====== DATA EXTRACT

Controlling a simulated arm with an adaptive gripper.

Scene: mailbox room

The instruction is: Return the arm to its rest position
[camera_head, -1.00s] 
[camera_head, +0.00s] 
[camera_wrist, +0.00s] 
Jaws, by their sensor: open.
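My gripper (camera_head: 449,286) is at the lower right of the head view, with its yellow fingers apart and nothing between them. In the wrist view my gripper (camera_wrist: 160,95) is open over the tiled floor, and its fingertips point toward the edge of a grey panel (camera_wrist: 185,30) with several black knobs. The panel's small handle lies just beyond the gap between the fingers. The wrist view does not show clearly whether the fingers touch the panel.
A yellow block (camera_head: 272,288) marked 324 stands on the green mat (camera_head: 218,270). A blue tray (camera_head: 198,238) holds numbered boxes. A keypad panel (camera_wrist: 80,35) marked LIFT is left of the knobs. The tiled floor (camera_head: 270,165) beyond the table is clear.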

============

→ PROBLEM TO WORK ON
Type out the full listing again, exactly as given.

→ THE REPLY
Controlling a simulated arm with an adaptive gripper.

Scene: mailbox room

The instruction is: Return the arm to its rest position
[camera_head, -1.00s] 
[camera_head, +0.00s] 
[camera_wrist, +0.00s] 
Jaws, by their sensor: open.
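My gripper (camera_head: 449,286) is at the lower right of the head view, with its yellow fingers apart and nothing between them. In the wrist view my gripper (camera_wrist: 160,95) is open over the tiled floor, and its fingertips point toward the edge of a grey panel (camera_wrist: 185,30) with several black knobs. The panel's small handle lies just beyond the gap between the fingers. The wrist view does not show clearly whether the fingers touch the panel.
A yellow block (camera_head: 272,288) marked 324 stands on the green mat (camera_head: 218,270). A blue tray (camera_head: 198,238) holds numbered boxes. A keypad panel (camera_wrist: 80,35) marked LIFT is left of the knobs. The tiled floor (camera_head: 270,165) beyond the table is clear.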

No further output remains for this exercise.